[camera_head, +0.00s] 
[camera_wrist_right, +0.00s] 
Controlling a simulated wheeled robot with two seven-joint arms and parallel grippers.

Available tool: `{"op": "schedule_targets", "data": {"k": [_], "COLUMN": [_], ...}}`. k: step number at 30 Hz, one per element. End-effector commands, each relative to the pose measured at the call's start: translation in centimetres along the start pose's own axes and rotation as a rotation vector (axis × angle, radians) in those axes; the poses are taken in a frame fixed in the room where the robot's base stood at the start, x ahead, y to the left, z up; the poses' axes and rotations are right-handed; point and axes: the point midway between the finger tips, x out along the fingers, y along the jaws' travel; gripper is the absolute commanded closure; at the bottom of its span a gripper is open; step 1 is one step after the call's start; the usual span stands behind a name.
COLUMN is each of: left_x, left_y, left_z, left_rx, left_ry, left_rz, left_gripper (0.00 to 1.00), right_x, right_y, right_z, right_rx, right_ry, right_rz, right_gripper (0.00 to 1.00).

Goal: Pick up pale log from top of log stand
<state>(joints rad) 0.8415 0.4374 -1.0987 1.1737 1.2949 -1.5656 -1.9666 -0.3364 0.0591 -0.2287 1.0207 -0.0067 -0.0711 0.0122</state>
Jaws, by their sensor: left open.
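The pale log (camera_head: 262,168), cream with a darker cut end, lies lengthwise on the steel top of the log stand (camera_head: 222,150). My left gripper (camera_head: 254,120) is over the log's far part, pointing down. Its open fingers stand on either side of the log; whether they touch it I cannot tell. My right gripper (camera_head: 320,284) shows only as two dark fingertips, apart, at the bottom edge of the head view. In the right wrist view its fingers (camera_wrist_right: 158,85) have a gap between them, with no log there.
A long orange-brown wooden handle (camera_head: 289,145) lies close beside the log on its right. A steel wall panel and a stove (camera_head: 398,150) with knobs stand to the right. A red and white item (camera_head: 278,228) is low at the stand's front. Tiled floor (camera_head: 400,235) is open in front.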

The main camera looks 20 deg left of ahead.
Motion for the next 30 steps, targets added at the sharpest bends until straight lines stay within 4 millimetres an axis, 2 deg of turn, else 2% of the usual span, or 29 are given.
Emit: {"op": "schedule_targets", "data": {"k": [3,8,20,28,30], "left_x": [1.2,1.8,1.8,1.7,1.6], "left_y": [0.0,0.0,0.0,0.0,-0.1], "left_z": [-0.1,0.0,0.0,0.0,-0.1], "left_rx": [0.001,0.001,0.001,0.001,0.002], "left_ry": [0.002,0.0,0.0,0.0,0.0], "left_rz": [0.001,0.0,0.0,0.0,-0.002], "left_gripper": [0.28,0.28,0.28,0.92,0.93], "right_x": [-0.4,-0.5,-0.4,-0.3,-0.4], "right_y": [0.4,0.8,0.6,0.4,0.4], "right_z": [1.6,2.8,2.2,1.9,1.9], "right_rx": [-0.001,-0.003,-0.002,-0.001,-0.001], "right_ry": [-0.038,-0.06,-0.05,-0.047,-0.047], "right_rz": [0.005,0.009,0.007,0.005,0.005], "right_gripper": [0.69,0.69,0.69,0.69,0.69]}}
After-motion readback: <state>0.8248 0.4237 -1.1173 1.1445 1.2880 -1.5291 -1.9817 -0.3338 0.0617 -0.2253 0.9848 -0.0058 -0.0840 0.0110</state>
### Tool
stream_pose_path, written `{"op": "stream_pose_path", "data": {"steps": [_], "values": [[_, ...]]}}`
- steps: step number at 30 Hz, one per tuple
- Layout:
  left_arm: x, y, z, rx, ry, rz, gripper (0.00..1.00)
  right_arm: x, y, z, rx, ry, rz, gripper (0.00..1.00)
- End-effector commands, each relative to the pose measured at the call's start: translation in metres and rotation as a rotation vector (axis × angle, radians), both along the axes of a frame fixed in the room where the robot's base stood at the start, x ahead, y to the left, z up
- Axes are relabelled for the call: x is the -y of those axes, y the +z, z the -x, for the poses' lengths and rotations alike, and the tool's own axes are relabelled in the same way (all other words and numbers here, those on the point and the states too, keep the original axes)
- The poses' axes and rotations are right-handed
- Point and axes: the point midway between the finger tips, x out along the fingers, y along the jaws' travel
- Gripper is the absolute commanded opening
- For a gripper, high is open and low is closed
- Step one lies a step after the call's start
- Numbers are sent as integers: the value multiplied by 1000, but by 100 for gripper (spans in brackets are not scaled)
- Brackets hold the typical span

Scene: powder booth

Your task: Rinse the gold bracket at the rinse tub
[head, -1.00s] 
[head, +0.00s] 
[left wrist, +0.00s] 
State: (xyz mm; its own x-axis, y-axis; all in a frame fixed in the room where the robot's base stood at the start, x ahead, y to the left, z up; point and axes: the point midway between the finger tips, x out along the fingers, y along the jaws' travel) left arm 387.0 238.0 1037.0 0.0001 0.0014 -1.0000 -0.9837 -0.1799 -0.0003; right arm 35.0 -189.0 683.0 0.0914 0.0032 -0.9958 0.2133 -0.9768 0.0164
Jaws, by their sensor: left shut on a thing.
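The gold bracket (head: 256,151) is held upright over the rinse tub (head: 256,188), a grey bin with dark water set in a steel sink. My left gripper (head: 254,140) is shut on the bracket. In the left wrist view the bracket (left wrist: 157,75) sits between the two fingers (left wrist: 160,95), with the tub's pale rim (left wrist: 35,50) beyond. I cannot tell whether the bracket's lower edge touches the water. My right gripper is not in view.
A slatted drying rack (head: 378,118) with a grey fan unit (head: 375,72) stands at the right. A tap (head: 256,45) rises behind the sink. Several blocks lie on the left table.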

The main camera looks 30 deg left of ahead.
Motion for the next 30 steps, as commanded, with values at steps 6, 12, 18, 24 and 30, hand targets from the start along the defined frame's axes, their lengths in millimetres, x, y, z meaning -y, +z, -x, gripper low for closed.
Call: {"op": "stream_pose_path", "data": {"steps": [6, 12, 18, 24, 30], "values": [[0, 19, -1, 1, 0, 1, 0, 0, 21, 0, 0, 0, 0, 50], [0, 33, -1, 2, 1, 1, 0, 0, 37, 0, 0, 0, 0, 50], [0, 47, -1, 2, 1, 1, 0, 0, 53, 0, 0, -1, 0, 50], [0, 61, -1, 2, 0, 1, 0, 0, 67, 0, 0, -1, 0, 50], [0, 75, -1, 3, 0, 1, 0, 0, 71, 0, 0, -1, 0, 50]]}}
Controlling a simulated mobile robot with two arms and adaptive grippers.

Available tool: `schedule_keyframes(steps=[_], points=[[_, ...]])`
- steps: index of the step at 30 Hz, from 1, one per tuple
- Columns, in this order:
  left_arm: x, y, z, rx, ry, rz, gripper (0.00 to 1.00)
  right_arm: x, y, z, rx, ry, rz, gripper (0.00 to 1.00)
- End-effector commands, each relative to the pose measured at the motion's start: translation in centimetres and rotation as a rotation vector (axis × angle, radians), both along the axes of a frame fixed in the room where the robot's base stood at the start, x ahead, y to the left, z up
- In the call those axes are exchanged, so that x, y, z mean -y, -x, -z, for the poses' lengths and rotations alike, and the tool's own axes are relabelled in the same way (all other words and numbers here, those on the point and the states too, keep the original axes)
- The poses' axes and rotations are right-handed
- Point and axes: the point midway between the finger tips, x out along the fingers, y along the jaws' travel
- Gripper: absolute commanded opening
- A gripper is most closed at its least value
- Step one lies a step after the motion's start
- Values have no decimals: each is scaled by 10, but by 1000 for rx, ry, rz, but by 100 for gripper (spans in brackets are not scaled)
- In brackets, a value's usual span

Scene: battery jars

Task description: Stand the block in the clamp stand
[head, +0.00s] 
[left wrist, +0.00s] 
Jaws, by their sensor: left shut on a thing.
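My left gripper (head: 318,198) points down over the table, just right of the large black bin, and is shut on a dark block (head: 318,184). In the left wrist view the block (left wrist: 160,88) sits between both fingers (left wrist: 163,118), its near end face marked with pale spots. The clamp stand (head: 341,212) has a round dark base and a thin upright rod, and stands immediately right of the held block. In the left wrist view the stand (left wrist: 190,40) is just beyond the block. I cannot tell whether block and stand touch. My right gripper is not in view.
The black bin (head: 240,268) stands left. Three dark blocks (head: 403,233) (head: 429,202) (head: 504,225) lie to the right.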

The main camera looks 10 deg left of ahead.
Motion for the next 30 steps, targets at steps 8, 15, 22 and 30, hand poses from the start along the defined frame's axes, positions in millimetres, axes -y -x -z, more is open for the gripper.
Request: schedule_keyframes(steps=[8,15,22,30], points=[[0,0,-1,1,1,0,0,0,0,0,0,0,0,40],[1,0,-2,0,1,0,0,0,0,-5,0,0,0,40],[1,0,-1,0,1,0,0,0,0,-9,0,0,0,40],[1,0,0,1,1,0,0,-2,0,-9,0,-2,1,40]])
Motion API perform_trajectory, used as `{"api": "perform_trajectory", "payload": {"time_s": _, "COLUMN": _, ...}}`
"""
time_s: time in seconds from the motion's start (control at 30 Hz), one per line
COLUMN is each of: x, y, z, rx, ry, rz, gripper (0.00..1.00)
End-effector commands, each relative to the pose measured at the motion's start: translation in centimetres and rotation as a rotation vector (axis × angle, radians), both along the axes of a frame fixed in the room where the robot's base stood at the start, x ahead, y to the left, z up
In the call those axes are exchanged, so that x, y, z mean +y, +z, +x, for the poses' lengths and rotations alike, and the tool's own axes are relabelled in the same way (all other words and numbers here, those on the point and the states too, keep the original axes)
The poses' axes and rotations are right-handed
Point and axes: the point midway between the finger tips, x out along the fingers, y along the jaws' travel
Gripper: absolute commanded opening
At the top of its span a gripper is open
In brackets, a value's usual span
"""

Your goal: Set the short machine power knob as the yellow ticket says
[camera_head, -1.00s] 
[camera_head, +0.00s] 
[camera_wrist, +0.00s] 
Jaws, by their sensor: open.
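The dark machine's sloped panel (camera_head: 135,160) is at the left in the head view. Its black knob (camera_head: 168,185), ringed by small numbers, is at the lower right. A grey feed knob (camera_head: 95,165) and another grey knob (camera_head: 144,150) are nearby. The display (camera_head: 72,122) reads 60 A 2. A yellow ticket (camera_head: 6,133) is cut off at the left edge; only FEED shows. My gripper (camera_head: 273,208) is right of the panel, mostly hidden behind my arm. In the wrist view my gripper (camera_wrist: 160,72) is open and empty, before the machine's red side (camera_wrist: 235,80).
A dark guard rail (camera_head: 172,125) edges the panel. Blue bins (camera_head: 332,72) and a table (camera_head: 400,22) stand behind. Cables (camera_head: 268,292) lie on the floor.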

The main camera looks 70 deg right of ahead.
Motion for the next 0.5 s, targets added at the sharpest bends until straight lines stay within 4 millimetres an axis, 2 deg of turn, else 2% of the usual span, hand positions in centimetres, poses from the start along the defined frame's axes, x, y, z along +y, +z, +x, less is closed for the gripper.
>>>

Goal:
Pick out lines containing the word "scaled", each one as written.

Written reply:
- Numbers are sent as integers: the value multiplied by 1000, but by 100 for gripper (spans in brackets are not scaled)
- Values have no decimals: each is scaled by 10, but by 1000 for rx, ry, rz, but by 100 for gripper (spans in brackets are not scaled)

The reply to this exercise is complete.